It hasn’t been an easy summer for the beverage industry in the Big Apple. In May, New York City Mayor Michael Bloomberg proposed a ban on over-sized sodas in the city, and now New York attorney general Eric T. Schneiderman, is probing energy drink makers over whether or not they deceived customers about their product ingredients and health risks.

A recent Wall Street Journal article reports that In July, Schneiderman subpoenaed large energy drink makers Monster Beverage, PepsiCo and Living Essentials. Monster produces Monster Energy Drinks, PepsiCo makes AMP drinks and Living Essentials makes 5-Hour Energy, all popular energy boosters that are widely advertised, particularly among younger audiences. The subpoenas are part of an investigation into whether the companies have accurately disclosed how much caffeine their drinks contain and if they violated federal laws by marketing their products as supplements instead of foods, which are more strictly regulated.

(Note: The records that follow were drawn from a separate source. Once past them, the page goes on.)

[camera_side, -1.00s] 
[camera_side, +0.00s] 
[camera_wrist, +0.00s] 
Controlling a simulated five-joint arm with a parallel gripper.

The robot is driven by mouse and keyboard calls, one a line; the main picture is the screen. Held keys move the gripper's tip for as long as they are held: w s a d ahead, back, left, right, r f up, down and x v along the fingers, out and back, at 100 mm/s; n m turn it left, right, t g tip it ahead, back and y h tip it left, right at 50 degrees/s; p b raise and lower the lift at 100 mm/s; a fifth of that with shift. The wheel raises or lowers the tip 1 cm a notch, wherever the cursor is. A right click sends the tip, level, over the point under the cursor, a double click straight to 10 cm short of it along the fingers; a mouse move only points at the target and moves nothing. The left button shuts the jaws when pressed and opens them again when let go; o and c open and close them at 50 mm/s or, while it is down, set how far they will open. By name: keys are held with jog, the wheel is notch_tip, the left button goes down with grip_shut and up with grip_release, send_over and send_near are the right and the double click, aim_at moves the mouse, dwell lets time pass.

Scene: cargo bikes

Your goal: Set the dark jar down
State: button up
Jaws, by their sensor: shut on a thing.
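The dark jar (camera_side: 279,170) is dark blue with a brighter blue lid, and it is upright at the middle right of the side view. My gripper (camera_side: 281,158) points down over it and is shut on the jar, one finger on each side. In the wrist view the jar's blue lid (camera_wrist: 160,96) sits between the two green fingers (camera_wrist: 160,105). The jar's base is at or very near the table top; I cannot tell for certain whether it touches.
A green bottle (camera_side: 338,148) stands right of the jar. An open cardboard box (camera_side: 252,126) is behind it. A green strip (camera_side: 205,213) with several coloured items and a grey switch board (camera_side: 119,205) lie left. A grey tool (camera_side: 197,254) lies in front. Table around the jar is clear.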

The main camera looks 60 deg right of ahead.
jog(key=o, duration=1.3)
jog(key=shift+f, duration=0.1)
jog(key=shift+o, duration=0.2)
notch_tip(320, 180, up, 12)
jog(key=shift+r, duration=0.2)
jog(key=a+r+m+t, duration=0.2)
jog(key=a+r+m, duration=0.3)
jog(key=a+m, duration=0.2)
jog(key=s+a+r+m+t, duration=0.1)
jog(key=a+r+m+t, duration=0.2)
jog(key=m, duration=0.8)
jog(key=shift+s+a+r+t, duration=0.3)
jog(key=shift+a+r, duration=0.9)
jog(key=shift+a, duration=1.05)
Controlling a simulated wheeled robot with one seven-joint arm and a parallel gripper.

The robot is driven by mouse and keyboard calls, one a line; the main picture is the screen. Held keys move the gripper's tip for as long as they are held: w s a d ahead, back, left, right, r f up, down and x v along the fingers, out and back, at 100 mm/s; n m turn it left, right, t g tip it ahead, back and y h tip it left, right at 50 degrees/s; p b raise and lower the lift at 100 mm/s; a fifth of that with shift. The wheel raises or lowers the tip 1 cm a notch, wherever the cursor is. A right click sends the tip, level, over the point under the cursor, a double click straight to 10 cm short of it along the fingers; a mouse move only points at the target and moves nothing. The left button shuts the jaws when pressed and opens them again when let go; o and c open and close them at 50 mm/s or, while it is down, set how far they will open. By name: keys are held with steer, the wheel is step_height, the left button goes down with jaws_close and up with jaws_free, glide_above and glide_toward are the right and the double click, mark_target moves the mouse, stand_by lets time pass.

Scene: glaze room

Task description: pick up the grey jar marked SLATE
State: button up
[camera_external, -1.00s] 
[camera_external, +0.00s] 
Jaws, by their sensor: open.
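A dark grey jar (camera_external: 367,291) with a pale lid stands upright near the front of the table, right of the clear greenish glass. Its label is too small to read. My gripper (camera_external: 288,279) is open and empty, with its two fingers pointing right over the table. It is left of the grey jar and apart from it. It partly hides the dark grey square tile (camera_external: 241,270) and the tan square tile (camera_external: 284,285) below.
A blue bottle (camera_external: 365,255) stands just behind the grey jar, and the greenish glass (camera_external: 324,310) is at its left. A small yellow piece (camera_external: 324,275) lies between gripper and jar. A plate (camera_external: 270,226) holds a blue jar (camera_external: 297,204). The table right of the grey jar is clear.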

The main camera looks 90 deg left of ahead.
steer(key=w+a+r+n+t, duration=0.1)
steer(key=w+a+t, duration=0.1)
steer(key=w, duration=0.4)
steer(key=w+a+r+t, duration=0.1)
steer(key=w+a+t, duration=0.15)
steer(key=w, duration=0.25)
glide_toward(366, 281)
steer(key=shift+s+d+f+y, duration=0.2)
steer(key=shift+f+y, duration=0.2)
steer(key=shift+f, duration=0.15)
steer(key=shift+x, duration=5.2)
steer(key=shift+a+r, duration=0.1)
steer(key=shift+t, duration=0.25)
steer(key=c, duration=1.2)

(MORE: Energy Drinks May Harm Health, Especially for Children)

A state official told the New York Times anonymously that there is concern the manufacturers do not disclose all their ingredients. Additives like black tea extract could add to the beverages’ caffeine levels, but aren’t included on the products’ label. Other caffeine-laden ingredients, like guarana, may be listed but consumers aren’t made aware that they are another source of caffeine.

Energy drinks have become a multimillion dollar industry with U.S. sales increasing 16% last year to $8.9 billion, according to the Wall Street Journal. This accounts for 12% of the carbonated-soft-drink category.

(MORE: The New York City Soda Ban, and a Brief History of Bloomberg’s Nudges)

The amount of caffeine in beverages can range from about 80 milligrams to more than 500 milligrams, and the health risks of too much caffeine consumption include cardiovascular problems. Health officials are also concerned about the common practice among young consumers of mixing energy drinks and alcohol, since the stimulation from the caffeinated energy drinks can mask intoxication.

The New York Times article cites a recent report on teen caffeine use:

A November 2011 report by the Drug Abuse Warning Network, produced under the auspices of the Department of Health and Human Services, showed a tenfold increase in emergency room visits linked to energy drinks from 2005 to 2008.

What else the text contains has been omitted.